Students must demonstrate satisfactory achievement of course objectives through fulfillment of course projects and by contributing to class discussions and critiques. Course projects will require students to use a wide variety of software and equipment at ACCAD to produce images and shaders. Collaboration between students in the course and other faculty, staff and students at ACCAD is encouraged. Course evaluation will be based on the following:

 

Projects one through five:           12% each

Final Project:                                      30%

Class Participation:                      10%

 

4. Grading Policy:

All students are required to be on time and in attendance for each and every class. Students arriving to class more than 10 minutes late will be counted as absent. Two absences will lower a final grade by 1/2 a letter, three absences will lower a final grade by one letter and four absences will result in failure of the course.

 

Adherence to deadlines is expected. It is the individual student's responsibility to keep track of deadlines and to present the work to the class and instructor on the specified dates. 15% per day will be subtracted from late assignments.

 

Students choosing to use "at home" hardware and software must have their current working files on the system and available for review at the beginning of each and every class. Problems with home systems and/or incompatibility will not be an acceptable excuse for missed goals. Technical problems will happen frequently during the semester and students will have trouble accessing the computer lab during "prime time" hours. Students must make their own arrangements for overcoming these difficulties and submitting their work on time. Unless there is a complete system failure in a computer-related course, technical difficulties are never an acceptable excuse for not meeting a deadline. Students should plan their time and work so as to anticipate the technical hurdles that are a part of this profession.
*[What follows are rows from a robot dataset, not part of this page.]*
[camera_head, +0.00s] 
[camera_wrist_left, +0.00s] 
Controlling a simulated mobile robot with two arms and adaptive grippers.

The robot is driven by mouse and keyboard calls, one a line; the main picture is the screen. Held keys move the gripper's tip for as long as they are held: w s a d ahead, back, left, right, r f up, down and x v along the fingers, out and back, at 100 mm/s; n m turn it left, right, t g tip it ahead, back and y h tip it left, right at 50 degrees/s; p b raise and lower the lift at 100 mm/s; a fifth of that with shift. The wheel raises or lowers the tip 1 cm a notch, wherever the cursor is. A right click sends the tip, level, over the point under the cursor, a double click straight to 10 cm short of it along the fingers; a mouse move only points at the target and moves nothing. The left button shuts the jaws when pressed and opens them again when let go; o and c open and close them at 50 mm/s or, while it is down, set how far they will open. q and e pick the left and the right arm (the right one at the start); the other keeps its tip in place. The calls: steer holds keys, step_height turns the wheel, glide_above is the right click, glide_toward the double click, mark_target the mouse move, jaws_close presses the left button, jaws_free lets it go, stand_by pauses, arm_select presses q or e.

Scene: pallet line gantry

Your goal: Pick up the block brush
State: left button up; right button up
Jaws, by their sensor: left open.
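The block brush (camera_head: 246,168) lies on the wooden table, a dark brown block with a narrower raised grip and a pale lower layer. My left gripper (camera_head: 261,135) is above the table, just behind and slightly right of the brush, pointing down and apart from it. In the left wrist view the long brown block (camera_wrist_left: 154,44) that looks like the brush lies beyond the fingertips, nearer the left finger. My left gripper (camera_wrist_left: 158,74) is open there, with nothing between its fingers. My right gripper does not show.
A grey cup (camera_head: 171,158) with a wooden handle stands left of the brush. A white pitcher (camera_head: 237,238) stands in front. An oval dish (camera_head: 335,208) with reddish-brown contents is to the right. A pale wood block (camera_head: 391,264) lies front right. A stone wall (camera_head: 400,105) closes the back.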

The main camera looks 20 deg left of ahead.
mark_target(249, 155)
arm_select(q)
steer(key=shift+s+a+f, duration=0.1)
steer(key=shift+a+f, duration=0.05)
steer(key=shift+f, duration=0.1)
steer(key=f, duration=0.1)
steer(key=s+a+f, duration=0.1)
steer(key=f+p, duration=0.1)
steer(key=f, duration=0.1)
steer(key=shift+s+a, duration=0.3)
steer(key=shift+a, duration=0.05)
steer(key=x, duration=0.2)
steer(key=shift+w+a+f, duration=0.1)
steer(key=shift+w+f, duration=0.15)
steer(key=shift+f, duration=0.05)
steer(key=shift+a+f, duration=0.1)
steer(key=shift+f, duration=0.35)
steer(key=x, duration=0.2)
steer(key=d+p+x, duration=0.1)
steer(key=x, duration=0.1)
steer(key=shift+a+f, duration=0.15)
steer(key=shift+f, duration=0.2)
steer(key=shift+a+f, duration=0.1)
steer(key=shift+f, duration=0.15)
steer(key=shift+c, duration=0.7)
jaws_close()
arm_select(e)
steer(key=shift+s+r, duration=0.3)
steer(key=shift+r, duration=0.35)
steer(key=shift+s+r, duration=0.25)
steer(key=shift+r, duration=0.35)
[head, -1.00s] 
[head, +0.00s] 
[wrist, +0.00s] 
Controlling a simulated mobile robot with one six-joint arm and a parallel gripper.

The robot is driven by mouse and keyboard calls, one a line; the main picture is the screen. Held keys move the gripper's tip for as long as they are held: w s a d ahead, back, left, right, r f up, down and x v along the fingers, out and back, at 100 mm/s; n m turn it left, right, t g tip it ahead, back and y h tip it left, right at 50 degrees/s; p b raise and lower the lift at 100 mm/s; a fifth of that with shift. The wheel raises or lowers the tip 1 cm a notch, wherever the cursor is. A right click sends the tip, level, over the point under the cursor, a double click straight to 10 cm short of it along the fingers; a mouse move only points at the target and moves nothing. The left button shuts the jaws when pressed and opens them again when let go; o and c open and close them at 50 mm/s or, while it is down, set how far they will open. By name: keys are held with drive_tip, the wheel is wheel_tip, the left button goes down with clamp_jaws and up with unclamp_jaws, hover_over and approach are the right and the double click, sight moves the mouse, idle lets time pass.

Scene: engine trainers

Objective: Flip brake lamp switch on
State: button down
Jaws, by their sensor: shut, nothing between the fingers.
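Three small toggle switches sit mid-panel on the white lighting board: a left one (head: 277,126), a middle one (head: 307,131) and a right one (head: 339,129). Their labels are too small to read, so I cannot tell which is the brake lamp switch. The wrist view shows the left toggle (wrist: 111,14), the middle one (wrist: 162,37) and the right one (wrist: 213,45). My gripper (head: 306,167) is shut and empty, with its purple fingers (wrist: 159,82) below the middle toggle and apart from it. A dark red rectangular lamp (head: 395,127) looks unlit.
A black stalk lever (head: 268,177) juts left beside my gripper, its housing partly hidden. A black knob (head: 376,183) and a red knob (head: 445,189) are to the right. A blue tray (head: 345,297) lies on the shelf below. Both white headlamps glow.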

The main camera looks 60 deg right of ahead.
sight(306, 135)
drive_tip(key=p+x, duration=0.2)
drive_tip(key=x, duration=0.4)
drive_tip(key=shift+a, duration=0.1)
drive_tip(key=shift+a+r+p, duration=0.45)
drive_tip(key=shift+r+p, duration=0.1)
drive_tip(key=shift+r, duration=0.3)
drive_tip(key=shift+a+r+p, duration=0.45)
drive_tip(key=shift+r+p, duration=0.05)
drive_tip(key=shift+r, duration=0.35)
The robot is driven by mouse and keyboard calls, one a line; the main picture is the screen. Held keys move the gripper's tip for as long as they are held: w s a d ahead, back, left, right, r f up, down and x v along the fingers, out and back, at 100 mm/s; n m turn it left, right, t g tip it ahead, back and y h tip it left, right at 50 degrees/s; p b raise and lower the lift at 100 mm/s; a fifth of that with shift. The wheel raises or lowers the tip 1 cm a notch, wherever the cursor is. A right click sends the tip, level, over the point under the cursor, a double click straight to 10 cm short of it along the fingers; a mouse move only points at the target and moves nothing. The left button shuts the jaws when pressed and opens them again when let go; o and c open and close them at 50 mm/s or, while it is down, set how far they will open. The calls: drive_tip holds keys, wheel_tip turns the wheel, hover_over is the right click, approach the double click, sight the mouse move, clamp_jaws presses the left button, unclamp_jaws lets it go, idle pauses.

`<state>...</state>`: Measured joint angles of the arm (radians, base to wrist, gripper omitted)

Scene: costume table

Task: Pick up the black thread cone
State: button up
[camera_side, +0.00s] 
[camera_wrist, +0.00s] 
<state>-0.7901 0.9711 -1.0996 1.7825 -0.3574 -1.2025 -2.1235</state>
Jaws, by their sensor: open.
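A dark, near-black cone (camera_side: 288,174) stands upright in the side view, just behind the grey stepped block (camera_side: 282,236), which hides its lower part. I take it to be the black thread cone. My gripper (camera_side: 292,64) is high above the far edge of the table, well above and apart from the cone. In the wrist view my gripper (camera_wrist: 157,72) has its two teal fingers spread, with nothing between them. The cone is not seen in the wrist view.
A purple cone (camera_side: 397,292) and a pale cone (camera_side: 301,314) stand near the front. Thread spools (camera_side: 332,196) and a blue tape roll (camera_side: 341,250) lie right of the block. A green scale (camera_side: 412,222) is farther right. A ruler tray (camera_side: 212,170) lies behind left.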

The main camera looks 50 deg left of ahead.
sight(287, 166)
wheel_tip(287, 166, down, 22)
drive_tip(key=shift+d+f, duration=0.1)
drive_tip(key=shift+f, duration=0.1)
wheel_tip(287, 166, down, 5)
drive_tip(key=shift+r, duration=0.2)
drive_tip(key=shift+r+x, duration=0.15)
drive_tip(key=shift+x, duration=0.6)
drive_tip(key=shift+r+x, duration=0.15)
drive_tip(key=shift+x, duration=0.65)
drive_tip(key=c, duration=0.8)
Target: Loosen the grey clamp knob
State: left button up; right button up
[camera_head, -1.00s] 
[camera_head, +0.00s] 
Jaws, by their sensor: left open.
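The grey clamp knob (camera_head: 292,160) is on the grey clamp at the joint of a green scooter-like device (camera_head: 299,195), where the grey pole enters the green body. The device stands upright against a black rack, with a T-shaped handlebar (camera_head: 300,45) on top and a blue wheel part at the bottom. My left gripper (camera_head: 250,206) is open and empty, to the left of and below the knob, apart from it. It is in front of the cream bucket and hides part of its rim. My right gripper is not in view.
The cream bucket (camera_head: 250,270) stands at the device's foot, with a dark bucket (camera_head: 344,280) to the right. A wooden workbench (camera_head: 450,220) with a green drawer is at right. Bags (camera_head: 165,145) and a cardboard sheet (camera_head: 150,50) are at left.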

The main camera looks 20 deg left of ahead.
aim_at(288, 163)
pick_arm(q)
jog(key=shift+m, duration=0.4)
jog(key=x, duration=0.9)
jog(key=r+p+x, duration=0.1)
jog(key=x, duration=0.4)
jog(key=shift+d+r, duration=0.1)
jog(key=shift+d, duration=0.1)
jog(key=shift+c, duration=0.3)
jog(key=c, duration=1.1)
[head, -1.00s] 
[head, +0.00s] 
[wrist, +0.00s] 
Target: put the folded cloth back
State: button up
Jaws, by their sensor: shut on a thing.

Academic Misconduct (rule 3335-31-02) is defined as Òany activity which tends to compromise the academic integrity of the institution, or subvert the educational process.Ó Please refer to rule 3335-31-02 in the student code of conduct for examples of academic misconduct.

 

To register a documented disability, please call the Office of Disability Services (located in 150 Pomerene Hall) at 292-3307; or 292-0901 TDD, and notify the professor.

 

If this course is taught in the evening, student escort service is available via 292-3322.

 

5. Topics and Assignments:

Topics:

  1. Rendering Environment
    1. RenderMan
    2. Shader Language Introduction, RmanNotes
    3. Functions
    4. Readings: section 2.1, chapter 7
  2. Shapes and Patterns
    1. Syntax, Tiling, Shapes, Booleans
    2. Layering, Pattern Generation
    3. Texturing, Bump/Displacement map intro
    4. Critique Assignment 1
    5. Readings: sections 8.1, 10.1-2
  3. Irregular and Organic Attributes
    1. Noise, Turbulence
    2. Bombing
    3. Critique Assignment 2
    4. Readings: sections 10.3-5
  4. Intro Surface Construction Software
    1. RAT: Slim
    2. Shadows, Environment Mapping
    3. Critique Assignment 3
  5. Maya / RenderMan Integration
    1. Layering, attribute animation, projections
    2. Illumination ModelsVector math for illumination
    3. Uberlights
  6. Advanced Lighting
    1. Global Illumination
    2. Area Lights
    3. Photon mapping
    4. Image-based lighting
    5. Critique Assignment 4
  7. Advanced Surface Form and Light Control
    1. Displacement shaders
    2. Anti-aliasing
    3. Light shaders
    4. Readings: sections 8.2, 9, 11
  8. Volume Representation
    1. 2D/3D Spaces
    2. Solid patterns
    3. Hypertextures
    4. Critique Assignment 5
    5. Readings: sections 12.4-6, 15
  9. Non-Photorealistic Rendering (NPR)
    1. Introduction
    2. Simulating Flat Media
    3. Particle-based
    4. Readings: sections 12.8, 16
  10. Real-time Procedural Shading
    1. Hardware
    2. OpenGL and DirectX
    3. Compilers

 

Assignments:

  1. Shader Basics
  2. Regular Patterns
  3. Irregular Patterns
  4. Maya and RAT integration
  5. Displacement and Illumination
  6. Final Project

 

6. Reading List:

Apodaca, Anthony A. and Larry Gritz. Advanced RenderMan: Creating CGI for Motion Pictures. Morgan Kaufmann, 2000. ISBN 1-55860-618-1.

 

7. Bibliography:

Glassman, Arnold, Todd McCarthy and Stuart Samuels (directors). Visions of Light: The Art of Cinematography. American Film Institute / NHK Japan Broadcasting Corporation, 1992.

 

Glassner, Andrew S. "Surface Physics for Ray Tracing" from An Introduction to Ray Tracing. Academic Press, 1989.

 

Kahrs, John, Sharon Calahan, Dave Carson, and Stephen Poster, A.S.C., "Pixel Cinematography: A Lighting Approach for Computer Graphics," ACM Siggraph Course Notes #30, 1996.

 

Stephenson, Ian. Essential RenderMan Fast. Springer, 2003.

 

8. Library Resources:

Alton, John. Painting with Light. University of California Press, 1995. (Originally published by Macmillan, 1947.) ISBN 0-520-08949-9.

 

Ebert, Dave, Ken Musgrave, Darwyn Peachey, Ken Perlin, and Steve Worley. Texturing and Modeling: A Procedural Approach. AP Professional, 1994. ISBN 0-12-228760-6.

 

Keller, Max. Light Fantastic: The Art and Design of Stage Lighting. Prestel Verlag, 1999.

 

Malkiewicz, Kris. Film Lighting. Prentice Hall Press, 1986. ISBN 0671622714.

 

Upstill, Steve. The RenderMan Companion: A Programmer's Guide to Realistic Computer Graphics. Addison-Wesley, 1990. ISBN 0-201-50868-0.